#### Entries shown
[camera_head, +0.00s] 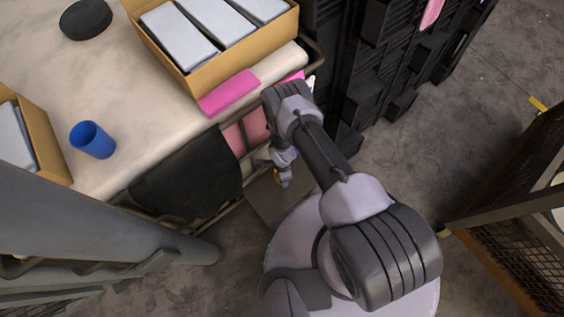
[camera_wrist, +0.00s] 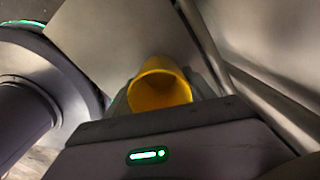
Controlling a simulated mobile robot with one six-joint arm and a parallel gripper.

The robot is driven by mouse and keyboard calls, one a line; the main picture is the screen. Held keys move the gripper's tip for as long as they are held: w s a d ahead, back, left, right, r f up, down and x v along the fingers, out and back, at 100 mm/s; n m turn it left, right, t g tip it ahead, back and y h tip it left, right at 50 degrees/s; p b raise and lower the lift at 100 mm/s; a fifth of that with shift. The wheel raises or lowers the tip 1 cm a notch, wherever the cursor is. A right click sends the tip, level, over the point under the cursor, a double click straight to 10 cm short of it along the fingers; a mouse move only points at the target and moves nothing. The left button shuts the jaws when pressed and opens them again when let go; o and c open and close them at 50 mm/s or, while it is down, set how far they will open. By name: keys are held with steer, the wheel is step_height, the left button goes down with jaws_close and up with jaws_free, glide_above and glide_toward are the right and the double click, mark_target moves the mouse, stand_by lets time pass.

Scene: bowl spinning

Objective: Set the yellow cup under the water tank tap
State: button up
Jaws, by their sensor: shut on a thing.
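My gripper (camera_head: 283,177) hangs low beside the cart, left of my arm in the head view. It is shut on the yellow cup (camera_wrist: 161,86), whose open mouth shows in the wrist view just beyond the dark gripper housing. Only a small yellow patch of the cup shows in the head view, and the gripper hides the rest. The fingers are mostly hidden behind the housing in the wrist view. I cannot make out a water tank or a tap in either view.
A cloth-covered table (camera_head: 130,45) at upper left holds a blue cup (camera_head: 92,140), cardboard boxes (camera_head: 255,47) and a pink item (camera_head: 228,93). Stacked black crates (camera_head: 350,75) stand behind my arm. A framed mesh structure (camera_head: 520,200) is at right. Bare floor (camera_head: 425,140) lies between.

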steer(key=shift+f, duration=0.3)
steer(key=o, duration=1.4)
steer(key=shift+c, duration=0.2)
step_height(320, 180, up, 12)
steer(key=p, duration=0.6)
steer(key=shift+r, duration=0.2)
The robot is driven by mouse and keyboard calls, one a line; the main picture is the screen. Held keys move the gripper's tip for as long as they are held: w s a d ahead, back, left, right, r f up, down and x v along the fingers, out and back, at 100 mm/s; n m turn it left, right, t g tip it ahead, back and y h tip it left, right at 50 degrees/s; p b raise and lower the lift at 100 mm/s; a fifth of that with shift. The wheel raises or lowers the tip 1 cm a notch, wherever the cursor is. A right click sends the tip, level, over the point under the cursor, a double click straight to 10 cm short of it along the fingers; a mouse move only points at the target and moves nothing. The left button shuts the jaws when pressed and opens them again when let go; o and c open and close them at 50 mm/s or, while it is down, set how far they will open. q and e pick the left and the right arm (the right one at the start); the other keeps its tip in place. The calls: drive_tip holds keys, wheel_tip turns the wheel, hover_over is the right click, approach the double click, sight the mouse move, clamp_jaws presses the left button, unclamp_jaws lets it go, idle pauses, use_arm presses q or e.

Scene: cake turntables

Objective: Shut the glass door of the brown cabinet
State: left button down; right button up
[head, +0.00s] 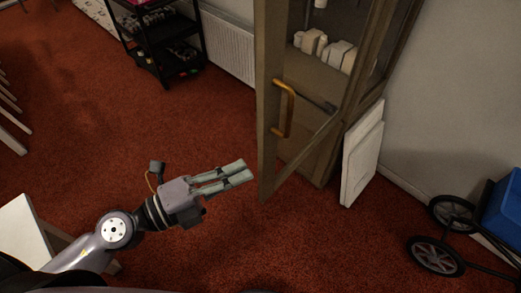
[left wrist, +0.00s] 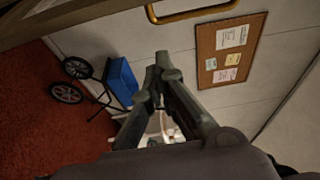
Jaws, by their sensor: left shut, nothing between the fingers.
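The brown cabinet (head: 325,78) stands against the wall at the upper right of the head view. Its glass door (head: 268,120) is swung open toward me, with its frame edge on near side. A yellow-brown handle (head: 284,110) is on the door; a handle also shows at the top of the left wrist view (left wrist: 192,15). My left gripper (head: 247,172) is shut and empty, just left of the door's lower part, and seems apart from it. Its fingertips (left wrist: 163,58) meet in the left wrist view. My right gripper is not in view.
White panels (head: 361,155) lean beside the cabinet. A blue cart (head: 497,215) with black wheels stands at the right. A black shelf trolley (head: 160,40) and a radiator (head: 229,48) are at the back. A white table (head: 25,240) is at lower left. Red carpet between is clear.

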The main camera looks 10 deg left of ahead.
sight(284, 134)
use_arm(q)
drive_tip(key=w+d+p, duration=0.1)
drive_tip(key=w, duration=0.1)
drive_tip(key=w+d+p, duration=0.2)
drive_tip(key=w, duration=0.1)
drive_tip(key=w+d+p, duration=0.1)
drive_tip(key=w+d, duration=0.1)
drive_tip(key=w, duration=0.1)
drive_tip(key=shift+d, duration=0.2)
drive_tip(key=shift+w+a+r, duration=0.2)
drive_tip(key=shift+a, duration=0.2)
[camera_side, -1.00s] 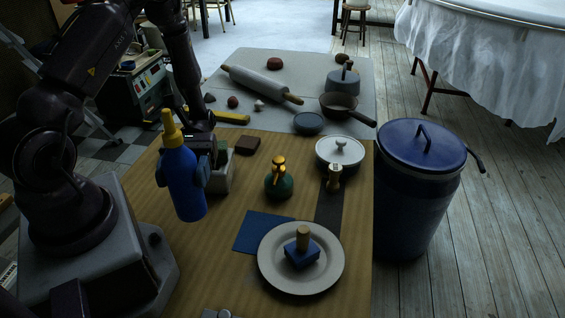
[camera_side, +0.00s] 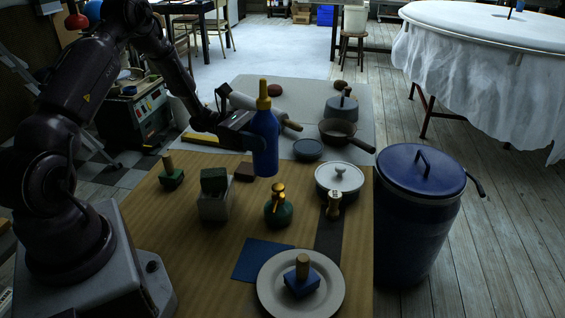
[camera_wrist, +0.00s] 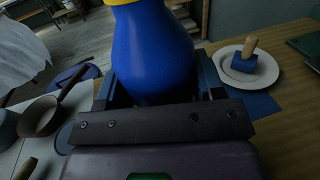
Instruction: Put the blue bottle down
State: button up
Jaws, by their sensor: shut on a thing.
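The blue bottle (camera_side: 265,143) with a yellow top is upright in the side view, held in the air above the table by my gripper (camera_side: 250,140). My gripper is shut on its body. In the wrist view the blue bottle (camera_wrist: 150,50) fills the space between the two fingers. A blue square mat (camera_side: 262,260) lies flat on the wooden table, partly under the white plate's edge. The bottle's lower end is apart from the table.
A green bottle with a gold top (camera_side: 278,208) stands below the held bottle. A lidded pot (camera_side: 339,180), a small wooden grinder (camera_side: 333,205), a white plate (camera_side: 335,300) bearing a blue stamp (camera_side: 301,282), a grey box (camera_side: 213,208) and a green stamp (camera_side: 171,178) stand around.

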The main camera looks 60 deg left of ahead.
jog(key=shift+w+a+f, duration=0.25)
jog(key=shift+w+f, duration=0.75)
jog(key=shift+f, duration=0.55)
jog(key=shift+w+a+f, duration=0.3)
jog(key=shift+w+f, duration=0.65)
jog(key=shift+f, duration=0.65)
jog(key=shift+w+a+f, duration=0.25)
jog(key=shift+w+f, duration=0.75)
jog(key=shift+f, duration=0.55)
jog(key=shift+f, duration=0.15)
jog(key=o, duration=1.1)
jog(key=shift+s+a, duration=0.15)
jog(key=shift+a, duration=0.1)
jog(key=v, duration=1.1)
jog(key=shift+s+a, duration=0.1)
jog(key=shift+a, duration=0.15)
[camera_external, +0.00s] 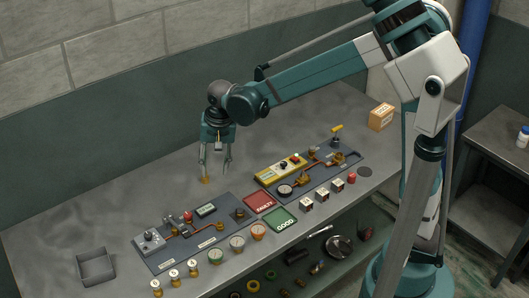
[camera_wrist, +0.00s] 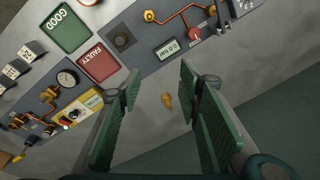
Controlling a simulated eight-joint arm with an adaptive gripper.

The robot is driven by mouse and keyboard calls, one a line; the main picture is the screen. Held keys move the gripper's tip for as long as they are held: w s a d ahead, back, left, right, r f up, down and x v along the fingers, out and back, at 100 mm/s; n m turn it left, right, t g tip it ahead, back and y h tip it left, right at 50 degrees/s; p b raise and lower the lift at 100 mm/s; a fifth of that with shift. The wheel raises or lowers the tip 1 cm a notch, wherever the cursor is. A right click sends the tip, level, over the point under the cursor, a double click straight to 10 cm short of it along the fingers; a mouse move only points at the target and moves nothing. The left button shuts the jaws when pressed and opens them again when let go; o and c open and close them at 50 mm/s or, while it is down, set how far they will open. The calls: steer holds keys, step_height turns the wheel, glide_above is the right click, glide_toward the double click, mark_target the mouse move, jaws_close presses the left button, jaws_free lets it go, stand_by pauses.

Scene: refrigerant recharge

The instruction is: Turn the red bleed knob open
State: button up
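A round red knob (camera_external: 188,216) sits on the left grey panel (camera_external: 165,262), beside a small display; I take it as the bleed knob, but no label for it is readable. It also shows in the wrist view (camera_wrist: 194,34), beyond the fingers, next to copper pipe. My gripper (camera_external: 215,166) is open and empty, pointing down above the bench, behind the panels and apart from the knob. In the wrist view its two green finger pads (camera_wrist: 158,100) stand wide apart. Whether the knob is open or closed cannot be told.
A digital display (camera_external: 206,209) is close to the knob. The right panel has a yellow unit (camera_external: 277,170) and a gauge. FAULTY (camera_external: 259,202) and GOOD (camera_external: 281,219) mats lie between. The back of the bench is clear.

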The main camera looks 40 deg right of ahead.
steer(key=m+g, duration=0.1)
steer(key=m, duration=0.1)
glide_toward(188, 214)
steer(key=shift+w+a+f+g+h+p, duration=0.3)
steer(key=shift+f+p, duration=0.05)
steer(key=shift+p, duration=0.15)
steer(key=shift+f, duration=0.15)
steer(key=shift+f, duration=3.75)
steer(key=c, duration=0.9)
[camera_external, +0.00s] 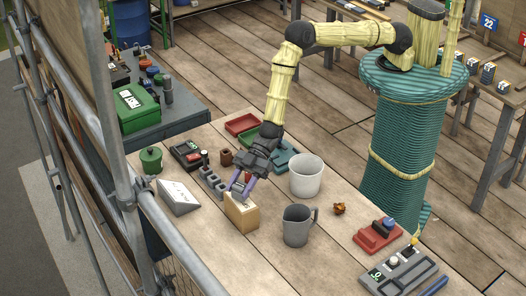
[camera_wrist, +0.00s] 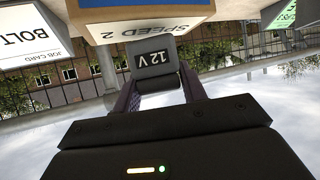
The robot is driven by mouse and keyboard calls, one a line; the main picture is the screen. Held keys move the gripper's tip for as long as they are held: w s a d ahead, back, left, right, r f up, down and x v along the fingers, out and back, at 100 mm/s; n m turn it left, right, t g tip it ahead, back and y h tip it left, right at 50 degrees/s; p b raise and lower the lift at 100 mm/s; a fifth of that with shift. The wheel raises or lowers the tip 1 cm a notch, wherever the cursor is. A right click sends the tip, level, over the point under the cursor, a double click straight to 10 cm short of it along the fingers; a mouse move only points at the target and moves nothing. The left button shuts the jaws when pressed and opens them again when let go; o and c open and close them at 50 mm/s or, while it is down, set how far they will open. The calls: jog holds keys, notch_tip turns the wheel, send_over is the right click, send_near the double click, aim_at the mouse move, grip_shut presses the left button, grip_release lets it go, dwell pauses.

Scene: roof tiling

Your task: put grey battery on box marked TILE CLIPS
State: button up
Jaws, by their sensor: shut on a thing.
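The grey battery, marked 12 V, shows in the wrist view (camera_wrist: 153,58). My gripper (camera_wrist: 158,84) is shut on it, with one finger on each side. In the external view my gripper (camera_external: 241,186) points down over a tan box (camera_external: 241,214) on the workbench. The battery is at or just above this box's top; I cannot tell whether they touch. In the wrist view a box face lettered SPEED 2 (camera_wrist: 165,30) is close beside the battery. I cannot read TILE CLIPS on any box.
A grey mug (camera_external: 297,227) and a white bucket (camera_external: 306,177) stand right of the tan box. A pale wedge-shaped thing (camera_external: 178,199) and grey blocks (camera_external: 212,181) are to its left. Coloured trays (camera_external: 242,124) lie behind. A red holder (camera_external: 377,236) is farther right.

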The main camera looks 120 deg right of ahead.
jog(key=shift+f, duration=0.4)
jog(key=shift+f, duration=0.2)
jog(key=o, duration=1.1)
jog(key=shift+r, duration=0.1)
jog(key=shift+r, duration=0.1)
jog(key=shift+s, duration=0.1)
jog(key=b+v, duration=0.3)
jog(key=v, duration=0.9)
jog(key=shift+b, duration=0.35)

#### What you should do
Locate the word "Controlling" in the records and collect each line it appears in.

#### Result for this task
Controlling a simulated mobile robot with one six-joint arm and a parallel gripper.
Controlling a simulated eight-joint arm with an adaptive gripper.

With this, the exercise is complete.